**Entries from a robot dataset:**
+ + + + + + +

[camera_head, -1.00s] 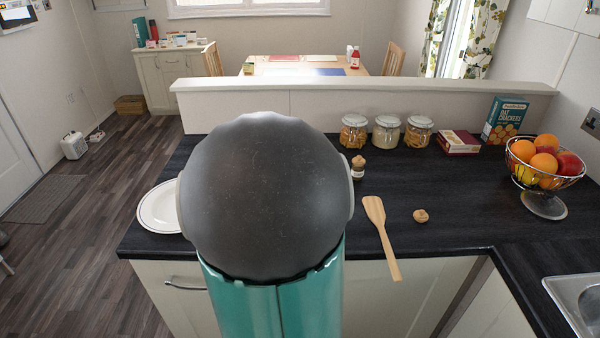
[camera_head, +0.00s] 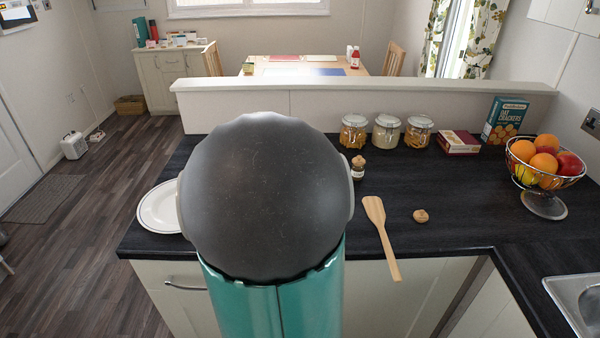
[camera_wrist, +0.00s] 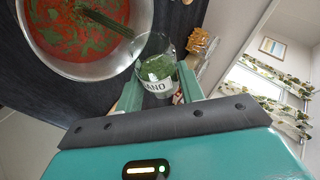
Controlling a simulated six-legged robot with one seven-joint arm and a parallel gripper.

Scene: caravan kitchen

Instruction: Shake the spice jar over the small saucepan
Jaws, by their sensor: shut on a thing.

+ + + + + + +

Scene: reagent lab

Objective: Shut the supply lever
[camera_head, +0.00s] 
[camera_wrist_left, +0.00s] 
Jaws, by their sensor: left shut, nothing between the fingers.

+ + + + + + +

**Task instructions:** Both the line with "Instruction: Shake the" and the line with "Jaws, by their sensor: shut on a thing." belong in the answer; write them out exactly, with every line between.

**Task output:**
Instruction: Shake the spice jar over the small saucepan
Jaws, by their sensor: shut on a thing.

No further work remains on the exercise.